At the risk of oversimplifying things, I would mark out the course of this glowing psalm in terms of homing toward God, as in the title above, first as homesickness, then as a pilgrimage, finally as arrival. Each stage has its own beatitude, either to clinch it (vv. 4, 12) or to introduce it (v. 5).
Restless for home (Psalm 84:1–4). This temple servant, like the author of Psalms 42–43 (perhaps it is the same man), has found out just how much the Lord’s house has meant to him, now that he is far away from it. But the One whose dwelling place it is—“the living God”—is the true magnet of his soul. Like someone in love, envying the happy lot of those who have daily sight and sound of the beloved, he pictures the very birds that are unwittingly God’s guests in the temple courts—a poignant thought for him, yet a token of divine welcome for those who, like him, are of small account. “With Thee,” it has been said, “is light, is space, is breadth, and room for each thing fair, belov’d and free, to have its hour of life and bloom.”

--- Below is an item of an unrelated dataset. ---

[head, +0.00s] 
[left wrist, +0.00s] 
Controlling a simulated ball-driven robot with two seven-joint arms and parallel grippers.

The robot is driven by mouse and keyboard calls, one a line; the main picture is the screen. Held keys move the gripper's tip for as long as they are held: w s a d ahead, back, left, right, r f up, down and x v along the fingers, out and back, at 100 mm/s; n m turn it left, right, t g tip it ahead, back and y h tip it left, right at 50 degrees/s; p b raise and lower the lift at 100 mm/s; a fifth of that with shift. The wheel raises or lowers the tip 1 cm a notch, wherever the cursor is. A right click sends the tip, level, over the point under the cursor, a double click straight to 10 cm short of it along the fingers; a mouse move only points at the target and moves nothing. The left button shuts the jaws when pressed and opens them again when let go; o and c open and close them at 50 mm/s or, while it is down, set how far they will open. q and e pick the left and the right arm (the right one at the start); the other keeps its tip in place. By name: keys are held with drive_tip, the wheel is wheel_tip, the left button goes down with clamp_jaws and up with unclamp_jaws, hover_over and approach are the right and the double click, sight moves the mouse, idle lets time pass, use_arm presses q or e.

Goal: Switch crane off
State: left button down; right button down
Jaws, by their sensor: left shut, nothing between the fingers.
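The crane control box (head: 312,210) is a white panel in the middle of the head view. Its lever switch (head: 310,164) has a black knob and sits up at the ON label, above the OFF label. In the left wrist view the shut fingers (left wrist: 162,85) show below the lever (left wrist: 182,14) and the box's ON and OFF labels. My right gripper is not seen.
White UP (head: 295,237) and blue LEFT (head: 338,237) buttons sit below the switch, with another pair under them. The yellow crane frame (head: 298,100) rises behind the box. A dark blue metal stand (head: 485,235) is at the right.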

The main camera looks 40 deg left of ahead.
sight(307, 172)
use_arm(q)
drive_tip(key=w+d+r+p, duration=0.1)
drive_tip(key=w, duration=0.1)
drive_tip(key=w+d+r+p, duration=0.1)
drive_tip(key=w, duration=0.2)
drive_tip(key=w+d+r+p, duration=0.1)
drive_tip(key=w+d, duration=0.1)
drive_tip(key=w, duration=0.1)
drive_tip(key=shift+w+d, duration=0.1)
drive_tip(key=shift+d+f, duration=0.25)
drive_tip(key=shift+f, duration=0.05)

But happiness, of the real depth that can be called blessedness, is only found where God is known and loved; so the beatitude, “Blessed are those who dwell in your house” (Psalm 84:4), is for those whose hearts respond to Him, “ever praising you.” In passing, we may wonder whether those who spent their days at that temple loved it—and Him—as this exile did; and having raised that question we may find it rebounding on our privileged selves.
Meanwhile, the exile’s homesickness must not become self-pity. His longing to meet God is something to act on; therefore a robust beatitude comes hard on the heels of the first one, congratulating those “who have set their hearts on pilgrimage” (Psalm 84:5). This gives its character to the next stanza.
Homeward bound (Psalm 84:5–7). Whether he can make the expedition himself or not, he can join it in heart and mind, which he now proceeds to do. As we picture this pilgrimage with him, and relate it to our own, some memorable phrases light up its resources, hardships, and rewards. First, and indispensably, there is divine strength for the journey (“strength … in you”, Psalm 84:5). And what stretches before us is not a trackless wilderness but “highways” (Psalm 84:5) well trodden and well prepared, for we are not the first to pass this way, nor are we uninvited.
In less pictorial terms, think of not only God’s direct provision but of the waymarks left for us by former pilgrims, in the shape of testimonies and hymns, warnings and examples. We shall not be spared the “Valley of Baca” (Psalm 84:6), whose name suggests both a vale of tears by the sound of it in Hebrew, and a place of thirst (by the word for balsam trees, which grow in arid places). This very spot, we learn, can be transformed, whether as the pilgrims dig deep to “make it a place of springs,” or simply as heaven’s rains arrive to “cover it with pools.” There must be few believers who have not found this transformation to be true of some sad point in their career, or who may not need reminding of its intended blessings now. Incidentally, pools and blessings are almost identical forms in Hebrew, and in fact blessings is strictly the word found here.
So the journey that God plans for us is one that goes “from strength to strength”—suggesting perhaps a progress from one kind of strength to another, as youthful vigor develops into stamina; or as “perseverance” produces “character, and character hope” (Romans 5:4). But its whole point is not the traveling but the arriving, and not the celestial city as such, but God Himself before whom “each” will appear. (The plurals of vv. 5–7a give way to the singular in 7b.) “Whom have I in heaven but thee? And compared with thee, I desire nothing else on earth” (Ps. 73:25). Both here and hereafter, in Him we have reached home.
Notice, though, how the earnest little prayer of vv. 8–9 reveals a mind enlarged, not shut in to its own experience. On reaching, so to speak, God’s audience-chamber, his first thought is for another: for his hard pressed king, and so, by implication, for his people. Then he can give himself to celebration.
Home at last (Psalm 84:10–12). The sweeping comparisons of v. 10 are no exaggeration, for no mere quantity of what is second-rate (“a thousand”) can disguise its mediocrity, and no amount of ease in the wrong camp can make up for its futility. As for being content to be a “doorkeeper” for God, Jesus’ words about true greatness make it a high honor (Mark 10:44). When we add to all this the prospect of heaven itself, v. 10 becomes a positive understatement.
The climax is v. 11. Every glorious word enlivens our confidence in the Lord, with whom the psalm has come to its journey’s end. Explore what is packed into those expressions, “sun,” “shield,” and (with KJV) “grace” (2 Cor. 12:9) and “glory” (2 Cor. 3:18). In the light of these, and of the “blank check” of v. 11b, we have every reason to echo the last beatitude, (v. 12): O LORD of Hosts, happy the man who trusts in thee!